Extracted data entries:
* Begin *

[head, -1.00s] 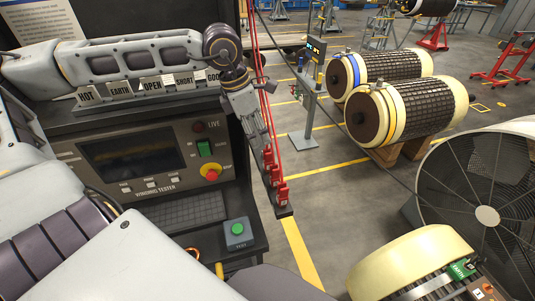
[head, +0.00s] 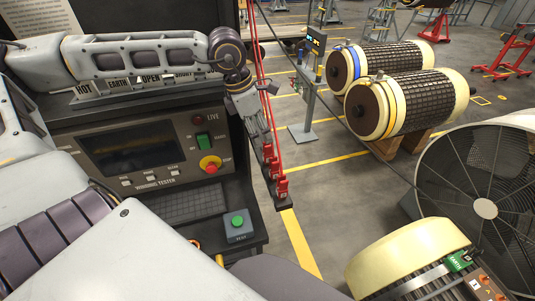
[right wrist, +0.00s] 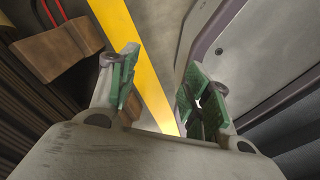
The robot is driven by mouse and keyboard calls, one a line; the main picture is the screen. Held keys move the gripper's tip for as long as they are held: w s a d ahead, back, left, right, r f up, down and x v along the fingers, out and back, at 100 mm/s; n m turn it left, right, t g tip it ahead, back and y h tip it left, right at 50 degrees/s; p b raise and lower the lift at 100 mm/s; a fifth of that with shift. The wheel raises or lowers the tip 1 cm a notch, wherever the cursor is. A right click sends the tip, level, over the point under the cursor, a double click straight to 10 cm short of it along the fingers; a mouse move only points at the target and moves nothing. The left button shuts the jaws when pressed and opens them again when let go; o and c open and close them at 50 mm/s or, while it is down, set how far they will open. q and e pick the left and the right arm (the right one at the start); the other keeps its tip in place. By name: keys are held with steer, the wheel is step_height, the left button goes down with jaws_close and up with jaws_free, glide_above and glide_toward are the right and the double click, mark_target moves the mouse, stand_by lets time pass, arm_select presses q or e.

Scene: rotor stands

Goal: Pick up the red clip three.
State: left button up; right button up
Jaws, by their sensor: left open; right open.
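Several red clips (head: 274,172) hang in a row on a dark bar at the right side of the winding tester, with thin red leads running up from them. Their numbers are too small to read, so I cannot tell which is clip three. My left gripper (head: 264,137) is open and points down just above and behind the row, close to the leads; I cannot tell whether it touches them. My right gripper (right wrist: 155,100) is open and empty in the right wrist view, with green pads, above a yellow floor stripe.
The winding tester (head: 135,150) with its green test button (head: 238,222) stands at left. A sign rack (head: 110,88) sits on it, under my left arm. Wound rotors (head: 405,105) and a large fan (head: 485,180) are at right.

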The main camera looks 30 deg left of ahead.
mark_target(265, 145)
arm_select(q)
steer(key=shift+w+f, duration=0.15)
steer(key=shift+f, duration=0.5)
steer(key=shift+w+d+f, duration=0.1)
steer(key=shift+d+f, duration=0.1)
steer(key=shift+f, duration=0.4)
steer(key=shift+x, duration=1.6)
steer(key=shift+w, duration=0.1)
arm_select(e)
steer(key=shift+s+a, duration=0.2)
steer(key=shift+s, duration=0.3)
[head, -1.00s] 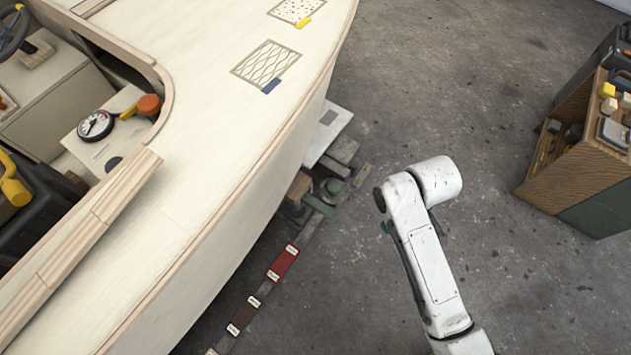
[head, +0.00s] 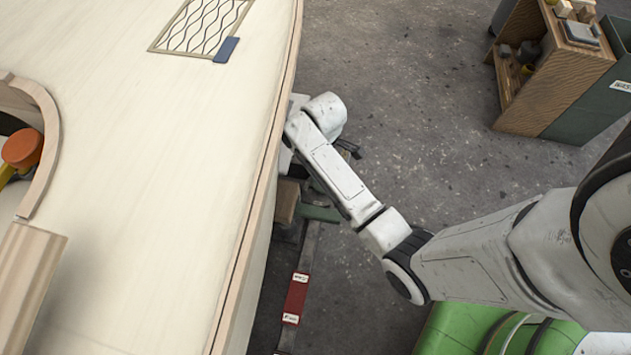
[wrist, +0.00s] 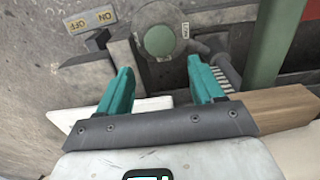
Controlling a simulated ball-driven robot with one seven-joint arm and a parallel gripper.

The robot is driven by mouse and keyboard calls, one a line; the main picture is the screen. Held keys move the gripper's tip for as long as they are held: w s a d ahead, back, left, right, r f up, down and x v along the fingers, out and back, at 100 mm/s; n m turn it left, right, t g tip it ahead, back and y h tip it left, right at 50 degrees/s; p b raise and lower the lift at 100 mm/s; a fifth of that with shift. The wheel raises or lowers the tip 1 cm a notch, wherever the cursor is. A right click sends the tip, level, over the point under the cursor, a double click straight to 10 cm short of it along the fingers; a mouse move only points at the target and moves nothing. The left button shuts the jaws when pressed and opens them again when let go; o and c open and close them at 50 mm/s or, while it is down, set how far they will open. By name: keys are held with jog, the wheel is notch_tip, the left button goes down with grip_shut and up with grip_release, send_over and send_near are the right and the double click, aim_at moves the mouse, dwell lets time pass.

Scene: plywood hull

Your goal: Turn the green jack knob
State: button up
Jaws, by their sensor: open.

* End *

— Problem details —
Pictures in the records must not appear in the copy; transcribe everything else precisely.

— Exercise output —
[head, -1.00s] 
[head, +0.00s] 
[right wrist, +0.00s] 
The robot is driven by mouse and keyboard calls, one a line; the main picture is the screen. Held keys move the gripper's tip for as long as they are held: w s a d ahead, back, left, right, r f up, down and x v along the fingers, out and back, at 100 mm/s; n m turn it left, right, t g tip it ahead, back and y h tip it left, right at 50 degrees/s; p b raise and lower the lift at 100 mm/s; a fifth of that with shift. The wheel raises or lowers the tip 1 cm a notch, wherever the cursor is. A right click sends the tip, level, over the point under the cursor, a double click straight to 10 cm short of it along the fingers; a mouse move only points at the target and moves nothing. The left button shuts the jaws when pressed and opens them again when let go; o and c open and close them at 50 mm/s or, while it is down, set how far they will open. q and e pick the left and the right arm (the right one at the start); the other keeps its tip in place. By name: keys are held with steer, the wheel is step_height, the left button goes down with jaws_close and up with jaws_free, glide_above and glide_toward are the right and the double click, mark_target moves the mouse, stand_by lets time pass, arm_select presses q or e.

Scene: rotor stands

Goal: Pick up the red clip three.
State: left button up; right button up
Jaws, by their sensor: left open; right open.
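Several red clips (head: 274,172) hang in a row on a dark bar at the right side of the winding tester, with thin red leads running up from them. Their numbers are too small to read, so I cannot tell which is clip three. My left gripper (head: 264,137) is open and points down just above and behind the row, close to the leads; I cannot tell whether it touches them. My right gripper (right wrist: 155,100) is open and empty in the right wrist view, with green pads, above a yellow floor stripe.
The winding tester (head: 135,150) with its green test button (head: 238,222) stands at left. A sign rack (head: 110,88) sits on it, under my left arm. Wound rotors (head: 405,105) and a large fan (head: 485,180) are at right.

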The main camera looks 30 deg left of ahead.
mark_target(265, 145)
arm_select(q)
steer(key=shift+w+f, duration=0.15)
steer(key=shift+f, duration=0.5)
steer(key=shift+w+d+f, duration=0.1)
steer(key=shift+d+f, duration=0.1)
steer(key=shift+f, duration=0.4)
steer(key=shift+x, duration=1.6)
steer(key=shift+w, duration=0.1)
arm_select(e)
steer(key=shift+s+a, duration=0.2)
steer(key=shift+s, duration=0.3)
[head, -1.00s] 
[head, +0.00s] 
[wrist, +0.00s] 
Controlling a simulated ball-driven robot with one seven-joint arm and a parallel gripper.

The robot is driven by mouse and keyboard calls, one a line; the main picture is the screen. Held keys move the gripper's tip for as long as they are held: w s a d ahead, back, left, right, r f up, down and x v along the fingers, out and back, at 100 mm/s; n m turn it left, right, t g tip it ahead, back and y h tip it left, right at 50 degrees/s; p b raise and lower the lift at 100 mm/s; a fifth of that with shift. The wheel raises or lowers the tip 1 cm a notch, wherever the cursor is. A right click sends the tip, level, over the point under the cursor, a double click straight to 10 cm short of it along the fingers; a mouse move only points at the target and moves nothing. The left button shuts the jaws when pressed and opens them again when let go; o and c open and close them at 50 mm/s or, while it is down, set how far they will open. By name: keys are held with jog, the wheel is notch_tip, the left button goes down with grip_shut and up with grip_release, send_over and send_near are the right and the double click, aim_at moves the mouse, dwell lets time pass.

Scene: plywood hull

Your goal: Turn the green jack knob
State: button up
Jaws, by their sensor: open.

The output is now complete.